Copy every line of the data that includes the string "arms".
_ _ _ _
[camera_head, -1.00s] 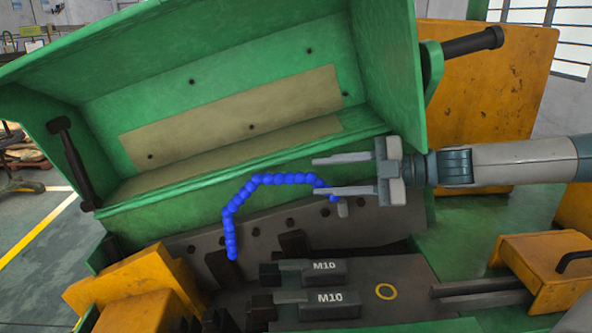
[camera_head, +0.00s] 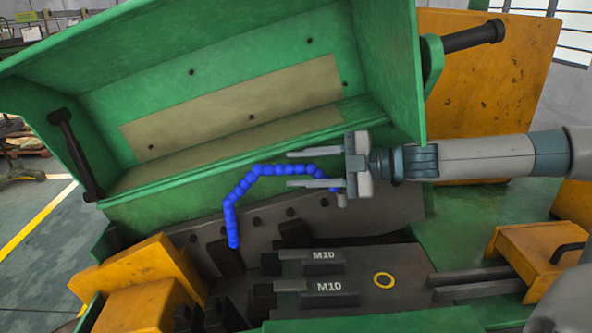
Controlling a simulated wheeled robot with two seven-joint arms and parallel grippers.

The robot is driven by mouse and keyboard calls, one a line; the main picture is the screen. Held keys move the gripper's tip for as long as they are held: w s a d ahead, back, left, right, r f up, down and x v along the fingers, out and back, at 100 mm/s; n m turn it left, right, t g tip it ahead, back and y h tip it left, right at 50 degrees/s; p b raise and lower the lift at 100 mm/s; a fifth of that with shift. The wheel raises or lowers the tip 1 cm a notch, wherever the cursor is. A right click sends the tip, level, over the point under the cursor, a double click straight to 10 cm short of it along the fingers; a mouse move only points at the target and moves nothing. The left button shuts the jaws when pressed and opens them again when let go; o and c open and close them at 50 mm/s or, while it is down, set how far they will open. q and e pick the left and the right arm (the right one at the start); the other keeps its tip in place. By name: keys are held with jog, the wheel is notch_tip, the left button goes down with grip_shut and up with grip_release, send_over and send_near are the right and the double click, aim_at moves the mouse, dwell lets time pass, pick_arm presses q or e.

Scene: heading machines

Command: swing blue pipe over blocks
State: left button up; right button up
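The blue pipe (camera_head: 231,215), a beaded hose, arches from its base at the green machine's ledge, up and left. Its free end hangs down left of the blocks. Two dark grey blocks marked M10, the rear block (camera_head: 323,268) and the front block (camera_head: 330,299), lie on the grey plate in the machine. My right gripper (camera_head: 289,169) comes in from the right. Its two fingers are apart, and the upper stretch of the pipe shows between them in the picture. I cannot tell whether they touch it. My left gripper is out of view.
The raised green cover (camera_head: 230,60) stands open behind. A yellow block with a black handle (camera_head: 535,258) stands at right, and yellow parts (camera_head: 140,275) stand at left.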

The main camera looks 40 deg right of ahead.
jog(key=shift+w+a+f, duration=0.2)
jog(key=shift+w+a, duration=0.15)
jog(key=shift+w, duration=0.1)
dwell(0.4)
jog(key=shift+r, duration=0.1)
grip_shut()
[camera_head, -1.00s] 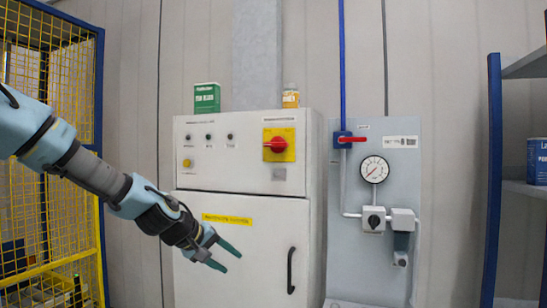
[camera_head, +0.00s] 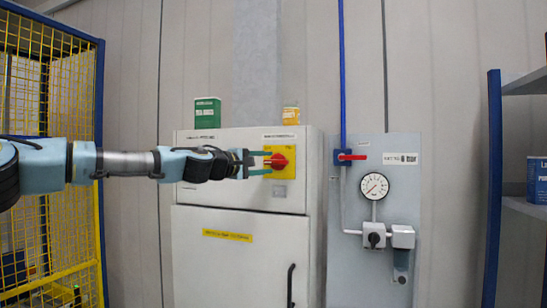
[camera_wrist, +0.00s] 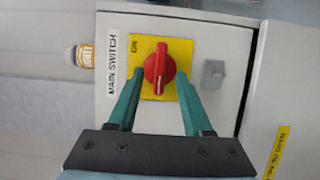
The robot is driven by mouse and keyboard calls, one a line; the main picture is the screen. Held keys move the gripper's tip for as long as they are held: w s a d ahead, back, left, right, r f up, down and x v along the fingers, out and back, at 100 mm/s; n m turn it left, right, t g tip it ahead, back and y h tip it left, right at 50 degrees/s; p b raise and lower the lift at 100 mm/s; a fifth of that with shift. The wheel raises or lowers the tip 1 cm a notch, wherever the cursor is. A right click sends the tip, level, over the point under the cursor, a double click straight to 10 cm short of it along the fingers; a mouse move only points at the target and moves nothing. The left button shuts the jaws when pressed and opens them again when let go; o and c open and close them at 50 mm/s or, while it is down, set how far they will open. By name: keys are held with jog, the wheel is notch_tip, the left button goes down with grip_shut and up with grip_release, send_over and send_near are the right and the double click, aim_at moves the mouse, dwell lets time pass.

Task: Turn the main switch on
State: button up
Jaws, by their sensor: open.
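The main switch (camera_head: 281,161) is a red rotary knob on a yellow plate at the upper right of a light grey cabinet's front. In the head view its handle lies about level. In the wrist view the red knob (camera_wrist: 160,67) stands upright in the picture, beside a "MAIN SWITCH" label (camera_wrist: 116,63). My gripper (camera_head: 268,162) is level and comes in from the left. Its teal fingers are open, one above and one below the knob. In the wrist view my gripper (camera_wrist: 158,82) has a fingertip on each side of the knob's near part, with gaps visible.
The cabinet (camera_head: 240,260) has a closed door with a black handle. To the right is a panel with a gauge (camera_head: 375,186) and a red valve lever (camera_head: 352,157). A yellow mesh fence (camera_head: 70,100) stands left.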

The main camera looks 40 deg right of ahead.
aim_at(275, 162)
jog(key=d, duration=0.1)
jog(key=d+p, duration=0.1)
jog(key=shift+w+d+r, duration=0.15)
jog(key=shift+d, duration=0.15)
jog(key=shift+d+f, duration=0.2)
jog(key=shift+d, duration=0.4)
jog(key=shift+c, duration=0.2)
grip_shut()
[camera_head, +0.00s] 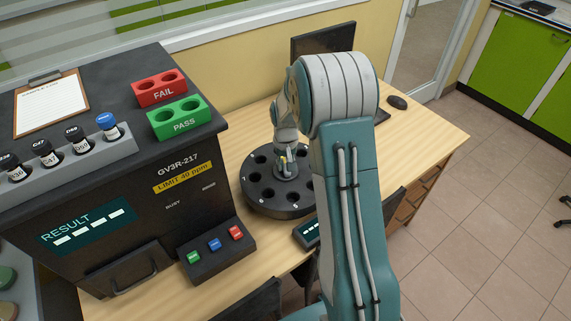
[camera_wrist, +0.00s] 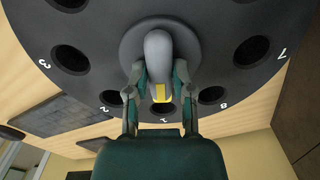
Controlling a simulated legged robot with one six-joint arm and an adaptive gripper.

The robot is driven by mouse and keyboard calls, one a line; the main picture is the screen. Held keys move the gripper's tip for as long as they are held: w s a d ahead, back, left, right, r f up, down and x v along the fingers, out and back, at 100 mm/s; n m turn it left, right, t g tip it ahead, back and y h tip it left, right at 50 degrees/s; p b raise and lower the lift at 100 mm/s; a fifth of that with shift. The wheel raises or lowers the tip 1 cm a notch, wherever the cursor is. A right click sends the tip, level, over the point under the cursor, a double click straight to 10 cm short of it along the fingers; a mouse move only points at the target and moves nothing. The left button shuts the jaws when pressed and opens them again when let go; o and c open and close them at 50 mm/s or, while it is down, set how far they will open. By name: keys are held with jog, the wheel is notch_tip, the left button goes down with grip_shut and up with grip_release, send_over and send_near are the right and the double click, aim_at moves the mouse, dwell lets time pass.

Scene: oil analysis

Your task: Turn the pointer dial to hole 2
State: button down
_ _ _ _
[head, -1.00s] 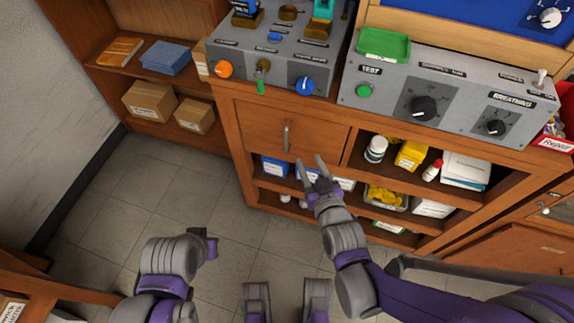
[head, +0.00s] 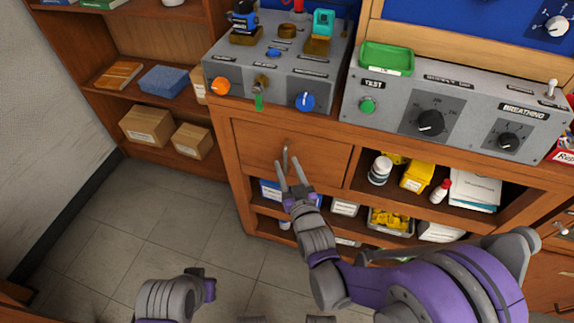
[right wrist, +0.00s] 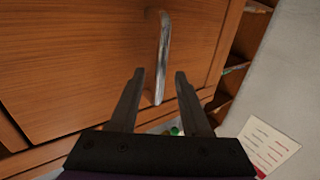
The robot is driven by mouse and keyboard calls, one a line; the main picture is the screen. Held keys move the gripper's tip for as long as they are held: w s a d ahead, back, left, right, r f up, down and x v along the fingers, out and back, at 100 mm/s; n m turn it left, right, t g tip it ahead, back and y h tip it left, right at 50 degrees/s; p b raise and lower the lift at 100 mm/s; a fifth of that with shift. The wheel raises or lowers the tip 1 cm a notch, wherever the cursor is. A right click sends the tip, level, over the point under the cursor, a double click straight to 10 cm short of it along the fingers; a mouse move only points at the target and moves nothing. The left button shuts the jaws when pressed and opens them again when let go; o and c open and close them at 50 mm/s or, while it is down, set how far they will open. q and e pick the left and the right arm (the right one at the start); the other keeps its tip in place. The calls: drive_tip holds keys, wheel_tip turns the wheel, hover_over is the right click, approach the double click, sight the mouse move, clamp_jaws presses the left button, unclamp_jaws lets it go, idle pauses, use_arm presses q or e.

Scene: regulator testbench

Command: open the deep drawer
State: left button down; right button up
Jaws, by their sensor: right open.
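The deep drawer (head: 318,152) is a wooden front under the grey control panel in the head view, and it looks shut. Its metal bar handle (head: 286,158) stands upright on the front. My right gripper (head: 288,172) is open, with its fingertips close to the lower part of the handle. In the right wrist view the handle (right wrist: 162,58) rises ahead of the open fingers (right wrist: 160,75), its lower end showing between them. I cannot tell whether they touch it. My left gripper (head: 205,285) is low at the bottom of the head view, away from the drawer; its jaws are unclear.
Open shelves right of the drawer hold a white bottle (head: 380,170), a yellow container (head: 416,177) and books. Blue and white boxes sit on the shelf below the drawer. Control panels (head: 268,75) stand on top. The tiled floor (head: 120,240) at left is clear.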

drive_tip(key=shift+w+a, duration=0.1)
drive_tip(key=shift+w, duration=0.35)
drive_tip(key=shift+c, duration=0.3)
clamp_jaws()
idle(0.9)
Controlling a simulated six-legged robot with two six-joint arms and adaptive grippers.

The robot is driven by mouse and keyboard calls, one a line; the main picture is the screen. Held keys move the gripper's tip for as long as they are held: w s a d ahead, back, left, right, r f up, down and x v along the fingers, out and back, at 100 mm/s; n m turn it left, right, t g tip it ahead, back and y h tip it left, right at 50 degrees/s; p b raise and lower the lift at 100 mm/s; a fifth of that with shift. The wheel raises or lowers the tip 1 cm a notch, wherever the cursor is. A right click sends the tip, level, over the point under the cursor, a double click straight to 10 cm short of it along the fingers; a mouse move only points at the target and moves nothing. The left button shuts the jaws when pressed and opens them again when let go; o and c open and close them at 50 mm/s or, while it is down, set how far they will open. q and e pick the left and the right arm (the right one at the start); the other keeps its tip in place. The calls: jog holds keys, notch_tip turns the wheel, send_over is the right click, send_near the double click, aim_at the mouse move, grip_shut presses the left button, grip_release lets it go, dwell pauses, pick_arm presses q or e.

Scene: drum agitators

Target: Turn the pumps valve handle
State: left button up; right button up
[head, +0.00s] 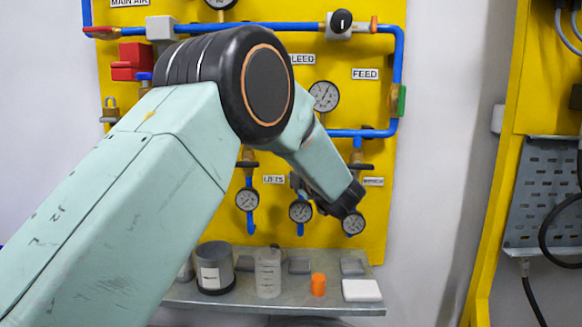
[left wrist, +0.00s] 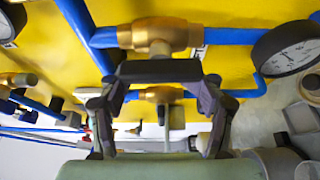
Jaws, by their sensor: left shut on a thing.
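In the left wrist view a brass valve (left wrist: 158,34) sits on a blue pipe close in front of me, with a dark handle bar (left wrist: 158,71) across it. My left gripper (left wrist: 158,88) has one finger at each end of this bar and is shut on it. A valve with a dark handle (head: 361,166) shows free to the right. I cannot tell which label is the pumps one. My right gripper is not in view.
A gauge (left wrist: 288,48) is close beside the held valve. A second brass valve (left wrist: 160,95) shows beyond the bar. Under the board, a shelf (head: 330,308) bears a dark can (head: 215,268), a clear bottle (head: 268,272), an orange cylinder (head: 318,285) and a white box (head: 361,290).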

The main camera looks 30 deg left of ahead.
_ _ _ _
▶ **Task output**:
Controlling a simulated wheeled robot with two seven-joint arms and parallel grippers.
Controlling a simulated six-legged robot with two six-joint arms and adaptive grippers.

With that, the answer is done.